As I was walking back to my office after lunch yesterday, it hit me: I ran a half marathon.
I guess because I’ve been so annoyed about finishing much slower than I expected to, I haven’t really reflected on the accomplishment. Instead I’ve just been so focused on a redemption run and proving to myself that I am better than what I did on Sunday.
But really, what I did on Sunday is exactly what I set out to do. Build up enough endurance to go the full distance of a half marathon.
This actually hit me as I was walking by my car and I looked at MY 13.1 magnet. I remember looking out for these magnets during all of my training runs.
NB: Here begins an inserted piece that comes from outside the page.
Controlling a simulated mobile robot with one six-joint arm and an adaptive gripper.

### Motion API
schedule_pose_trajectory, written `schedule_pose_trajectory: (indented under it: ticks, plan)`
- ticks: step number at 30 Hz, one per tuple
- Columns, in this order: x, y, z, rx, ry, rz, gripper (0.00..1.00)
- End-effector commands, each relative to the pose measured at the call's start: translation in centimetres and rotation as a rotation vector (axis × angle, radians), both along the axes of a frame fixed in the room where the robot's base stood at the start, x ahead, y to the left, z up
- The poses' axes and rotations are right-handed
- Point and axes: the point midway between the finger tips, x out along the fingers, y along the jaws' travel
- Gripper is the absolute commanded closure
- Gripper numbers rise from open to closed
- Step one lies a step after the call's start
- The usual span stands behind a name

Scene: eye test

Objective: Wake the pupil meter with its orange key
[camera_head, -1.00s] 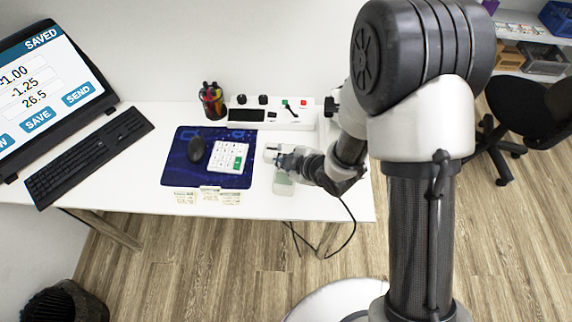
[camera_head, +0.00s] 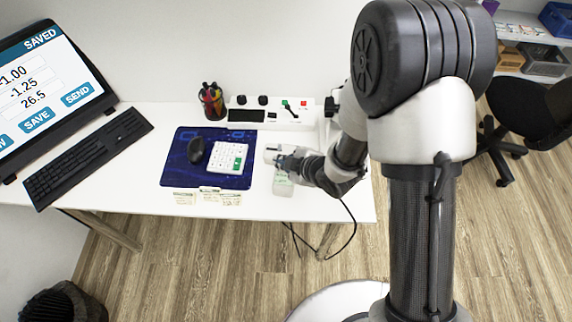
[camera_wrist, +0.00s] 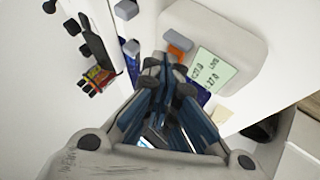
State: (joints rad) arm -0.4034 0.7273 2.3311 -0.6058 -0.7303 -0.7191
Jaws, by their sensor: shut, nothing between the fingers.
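The pupil meter is a white rounded device (camera_wrist: 238,37) in the wrist view. It has a pale green display (camera_wrist: 215,71) with dark characters that are hard to read. Its orange key (camera_wrist: 180,39) lies just beyond my fingertips, which hide its lower part. I cannot tell whether they touch it. My gripper (camera_wrist: 166,66) is shut and empty. In the head view my gripper (camera_head: 280,161) is low over the right part of the desk, above the pale meter (camera_head: 283,188), which it partly covers.
Left of the meter, a blue mat (camera_head: 180,174) holds a black mouse (camera_head: 196,150) and a white keypad (camera_head: 226,151). Behind are a pen cup (camera_head: 212,102) and a white control panel (camera_head: 238,102) with knobs. A keyboard (camera_head: 88,158) and a large screen (camera_head: 45,85) stand left.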

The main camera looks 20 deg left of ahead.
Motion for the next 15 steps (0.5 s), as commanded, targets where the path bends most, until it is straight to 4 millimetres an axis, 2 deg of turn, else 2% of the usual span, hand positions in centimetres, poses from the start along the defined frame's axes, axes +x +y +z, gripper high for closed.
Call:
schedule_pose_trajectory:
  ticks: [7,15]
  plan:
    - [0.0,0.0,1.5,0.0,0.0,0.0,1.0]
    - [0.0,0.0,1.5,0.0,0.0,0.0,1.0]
Back when I was only running 3, 4, 5 miles I used to obsess over getting to put one of the magnets on my car one day. The idea of the magnet actually helped pull me through some tough training runs. Seriously.
And now I have the magnet on my car.
Excuse me while I cry for a minute because apparently running has made me into a very emotional person.
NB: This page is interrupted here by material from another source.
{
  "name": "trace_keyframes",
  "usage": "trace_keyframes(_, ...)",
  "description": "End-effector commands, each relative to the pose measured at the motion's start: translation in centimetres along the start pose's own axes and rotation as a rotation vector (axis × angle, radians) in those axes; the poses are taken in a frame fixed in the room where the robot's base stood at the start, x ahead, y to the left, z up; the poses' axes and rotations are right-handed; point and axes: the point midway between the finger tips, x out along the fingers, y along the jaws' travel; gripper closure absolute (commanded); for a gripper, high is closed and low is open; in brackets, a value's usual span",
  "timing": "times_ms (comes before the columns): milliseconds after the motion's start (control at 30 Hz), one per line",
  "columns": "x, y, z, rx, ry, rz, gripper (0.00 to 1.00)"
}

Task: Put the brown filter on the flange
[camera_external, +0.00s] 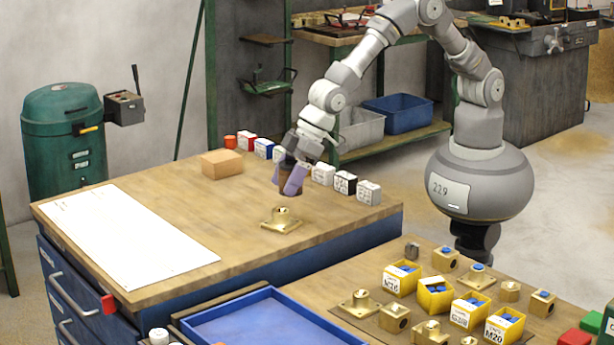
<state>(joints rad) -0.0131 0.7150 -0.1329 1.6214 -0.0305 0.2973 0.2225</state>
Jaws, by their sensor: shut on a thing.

I remember when I first ran 7 miles and then 8 miles. I would wonder if I could ever possibly make it to 13.1. Those miles were so hard. And of course after I got to 10 and 11 miles I started getting scared because that was really hard.
I think these are normal thoughts though, right? When you were training for your first half did you have moments where you wondered “is this even possible?”
Turns out it is possible and now I really want to enjoy this accomplishment.
I still want my redemption run, but I am not going to obsess over getting it in. Instead when I got home from work yesterday I put on my finisher’s medal and wore it around the house all night. Why? Because I earned it!
Did you read the WSJ article about runners and magnets?